Since our facility was commissioned in 2012, we’ve never had an unplanned power failure. We’ve been meticulous in our attention to maintenance and testing of the standby power systems. We added a second UPS and secondary upstream electrical distribution system in 2017 and completed the five-year major maintenance on the generator in October 2018.  Our annual maintenance on the fuel system was completed at the beginning of February, during which the fuel was scrubbed with 2 micron filters to remove any particulate matter.

When I say we, I include the teams from Enterprise Infrastructure Solutions, Facilities & Services, Cummins Power Generation and Ehvert Mission Critical. All have been well-represented and have participated in every power-fail test. It isn’t a real test if you don’t turn the power off and let the chips fall where they may. There are always risks when you do that, so everyone has to know what could go wrong and be prepared with a back-out plan.

It’s not an exaggeration to say that, from the first meeting on April 16, 2010 of the Project Planning Committee for the U of T St. George Campus Data Centre Renewal, the issue of an inevitable and prolonged power failure was top of mind, and we planned for it with a backup generator and Automatic Transfer Switch (ATS).

Since the first piece of production hardware was installed, we have intentionally killed the power to the facility monthly while a team of subject matter experts monitors every aspect of facility operations, from the ATS transfer to generator when the power is cut through the ATS transfer back to normal power and the resumption of normal operation.

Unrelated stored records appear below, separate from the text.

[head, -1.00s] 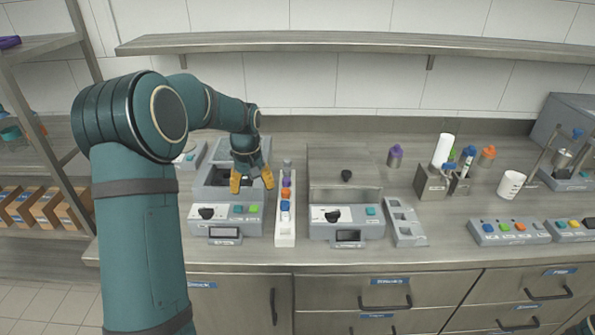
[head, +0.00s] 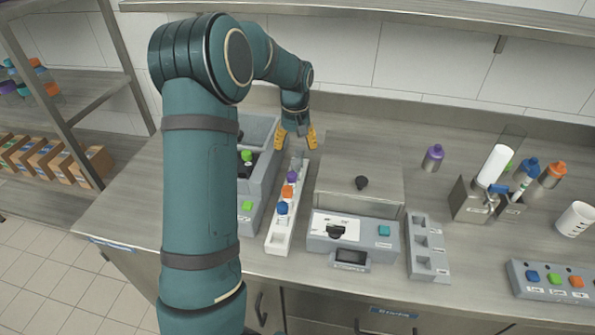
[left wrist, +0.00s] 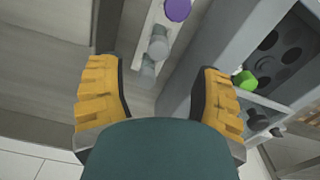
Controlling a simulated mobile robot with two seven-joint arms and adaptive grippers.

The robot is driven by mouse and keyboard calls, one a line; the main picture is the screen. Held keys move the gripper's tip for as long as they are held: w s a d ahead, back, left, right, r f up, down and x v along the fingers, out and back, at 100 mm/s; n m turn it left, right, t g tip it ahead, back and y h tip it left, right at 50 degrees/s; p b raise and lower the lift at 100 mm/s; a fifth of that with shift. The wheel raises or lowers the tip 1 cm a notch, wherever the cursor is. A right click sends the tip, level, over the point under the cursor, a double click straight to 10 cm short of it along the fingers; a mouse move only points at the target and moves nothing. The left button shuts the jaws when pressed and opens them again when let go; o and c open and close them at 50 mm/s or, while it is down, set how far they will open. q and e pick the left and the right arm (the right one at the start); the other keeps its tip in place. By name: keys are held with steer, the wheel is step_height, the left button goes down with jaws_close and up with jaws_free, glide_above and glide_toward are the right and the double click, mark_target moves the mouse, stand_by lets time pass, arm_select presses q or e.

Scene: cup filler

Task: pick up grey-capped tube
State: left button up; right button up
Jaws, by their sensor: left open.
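The grey-capped tube (left wrist: 158,48) stands at the end of the white rack (head: 276,238), beside the purple cap (left wrist: 178,9). In the left wrist view it lies between and just beyond the yellow fingers of my left gripper (left wrist: 158,72), which is open and empty. Neither finger appears to touch the tube. In the head view my left gripper (head: 297,137) is above the rack's far end, and the grey cap is hard to make out there. The rack also holds purple (head: 293,176), orange (head: 288,191) and blue (head: 282,208) caps. My right gripper is not in view.
A grey machine with a round-holed rotor (left wrist: 280,45) and a green cap (left wrist: 245,80) stands close beside the rack. Another lidded machine (head: 352,228) is on its right. An empty grey rack (head: 428,245) stands farther right. A shelf (head: 400,20) runs along the back wall.

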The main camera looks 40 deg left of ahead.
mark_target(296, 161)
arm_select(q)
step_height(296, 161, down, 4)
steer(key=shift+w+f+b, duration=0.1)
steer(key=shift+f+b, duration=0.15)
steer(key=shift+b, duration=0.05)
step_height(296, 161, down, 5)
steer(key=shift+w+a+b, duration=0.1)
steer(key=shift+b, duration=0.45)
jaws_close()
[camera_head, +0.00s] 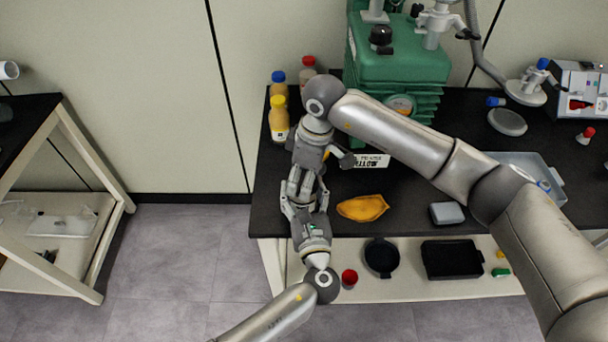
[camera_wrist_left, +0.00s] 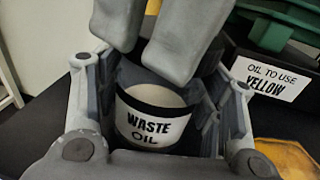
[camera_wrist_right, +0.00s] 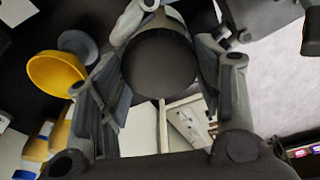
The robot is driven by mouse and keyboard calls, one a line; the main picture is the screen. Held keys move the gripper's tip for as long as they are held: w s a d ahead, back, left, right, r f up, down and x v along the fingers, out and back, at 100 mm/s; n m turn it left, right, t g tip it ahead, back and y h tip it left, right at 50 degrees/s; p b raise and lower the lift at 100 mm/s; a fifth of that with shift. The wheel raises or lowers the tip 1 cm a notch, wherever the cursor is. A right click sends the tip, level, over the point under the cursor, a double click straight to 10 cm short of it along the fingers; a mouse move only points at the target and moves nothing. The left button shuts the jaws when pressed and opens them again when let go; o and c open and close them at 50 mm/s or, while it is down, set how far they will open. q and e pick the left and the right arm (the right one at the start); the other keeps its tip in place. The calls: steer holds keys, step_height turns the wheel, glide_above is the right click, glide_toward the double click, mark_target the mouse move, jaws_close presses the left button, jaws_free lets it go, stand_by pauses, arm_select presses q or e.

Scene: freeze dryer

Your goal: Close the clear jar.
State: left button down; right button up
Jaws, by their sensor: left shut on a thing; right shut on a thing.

We have performed this procedure 75 times since commissioning the data centre, just so that yesterday’s event, or one much like it, wouldn’t cause the nightmare yard-sale that it could have been. Three weeks of putting Humpty Dumpty back together again could have completely undermined our academic mission during exam week, not to mention our fiscal year-end. When you calculate those costs, the generator likely paid for itself in our first inevitable 90-minute unplanned power event.